Me, I only think (as many in this thread seem to) it matters for my own skin, and don’t really care about others. But meaningful to me could very well be meaningless to anyone else. I mean, if I have something similar to this, only more artistic, put on my shoulder, there are few people who’d even know what kind of thing it is, let alone the specifics or the significance. But to me? Highly meaningful.

In the book ‘Tattoo Blues’, a dancer gets a tattoo in chinese that she thinks means something like ‘pretty girl’, but is actually ‘with hot sauce’ copied off of a chinese restaurant menu by the inker…

What’s “flash”?

Flash is the array of pre-made example tattoo designs on posters and in the books in tattoo shops.

Ah, thanks. I would have guessed those would be most popular among the subset of tattoo-seekers who are drunk.

A relevant link.

I think so. I actually just sketched one that I’m considering earlier this week.

Here it is, with the symbolism spelled out.

I designed my own tattoo too!
Its nothing very meaningful, but I just happen to like celtic knots and spiders.

It’s beautiful.

Thanks, olives.

This is why it’s bad to get a tattoo in a language you can’t read.

Hell, I can read Chinese and I still don’t want a Chinese tattoo.

Mine are all meaningful. I mean, it’ll be on my skin forever, so for me, it better be meaningful. If someone were to get something that wasn’t meaningful, I’d think it’s a little absurd, but they’re the ones who have to live with it all their lives. If they want absurd, that’s their thing.

In my experience a lot of places put up signs saying they won’t tattoo drunk people.
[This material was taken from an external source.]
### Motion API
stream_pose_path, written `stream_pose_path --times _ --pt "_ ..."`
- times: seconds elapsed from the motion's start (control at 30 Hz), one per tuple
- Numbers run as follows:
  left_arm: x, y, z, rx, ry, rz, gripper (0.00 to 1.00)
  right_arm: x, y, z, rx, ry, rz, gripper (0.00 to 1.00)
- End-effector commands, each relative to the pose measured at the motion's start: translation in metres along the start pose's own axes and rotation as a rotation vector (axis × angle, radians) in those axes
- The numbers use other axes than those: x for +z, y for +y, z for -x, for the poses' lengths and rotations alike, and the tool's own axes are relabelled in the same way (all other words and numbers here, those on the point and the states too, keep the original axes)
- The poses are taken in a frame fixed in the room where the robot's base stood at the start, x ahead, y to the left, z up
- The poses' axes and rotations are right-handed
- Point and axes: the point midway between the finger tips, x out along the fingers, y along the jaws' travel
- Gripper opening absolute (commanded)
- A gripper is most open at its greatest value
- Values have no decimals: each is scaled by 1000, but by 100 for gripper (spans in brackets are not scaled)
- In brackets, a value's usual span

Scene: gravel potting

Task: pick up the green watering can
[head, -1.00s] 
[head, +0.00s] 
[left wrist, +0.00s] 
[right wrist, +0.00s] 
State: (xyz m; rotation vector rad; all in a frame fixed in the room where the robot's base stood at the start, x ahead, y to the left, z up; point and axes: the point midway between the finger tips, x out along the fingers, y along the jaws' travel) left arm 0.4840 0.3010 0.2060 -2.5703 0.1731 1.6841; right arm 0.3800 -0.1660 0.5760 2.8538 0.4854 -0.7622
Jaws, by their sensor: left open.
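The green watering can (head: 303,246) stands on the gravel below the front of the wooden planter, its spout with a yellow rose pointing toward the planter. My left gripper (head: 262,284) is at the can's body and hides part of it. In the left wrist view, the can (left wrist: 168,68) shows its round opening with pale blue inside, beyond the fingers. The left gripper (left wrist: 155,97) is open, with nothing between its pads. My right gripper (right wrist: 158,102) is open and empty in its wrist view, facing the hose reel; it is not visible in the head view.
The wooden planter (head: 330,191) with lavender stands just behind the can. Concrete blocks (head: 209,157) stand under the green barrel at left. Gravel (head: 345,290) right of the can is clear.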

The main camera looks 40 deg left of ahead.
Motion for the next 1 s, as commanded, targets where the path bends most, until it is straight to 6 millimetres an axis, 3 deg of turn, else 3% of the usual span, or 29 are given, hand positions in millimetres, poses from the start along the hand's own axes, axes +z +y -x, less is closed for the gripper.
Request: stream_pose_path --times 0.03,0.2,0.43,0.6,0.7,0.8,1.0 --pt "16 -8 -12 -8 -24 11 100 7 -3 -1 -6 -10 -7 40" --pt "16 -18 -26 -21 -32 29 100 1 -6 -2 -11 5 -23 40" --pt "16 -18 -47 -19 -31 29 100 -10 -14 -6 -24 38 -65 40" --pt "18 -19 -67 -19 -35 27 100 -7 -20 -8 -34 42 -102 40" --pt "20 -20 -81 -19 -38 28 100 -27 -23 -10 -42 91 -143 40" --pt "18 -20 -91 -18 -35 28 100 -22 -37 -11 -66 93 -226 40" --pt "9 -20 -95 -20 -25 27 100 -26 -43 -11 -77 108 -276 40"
They’re not doing blood alcohol tests or anything, but it can’t be good for business if you tattoo someone and they just end up complaining about it.

Crotch? :wink:

IME every tattoo place does that. Actually, 'round here, they’re prohibited by law from doing so.

However, also IME they’ll do it anyway as long as you’re upright and seem mostly in control of your faculties.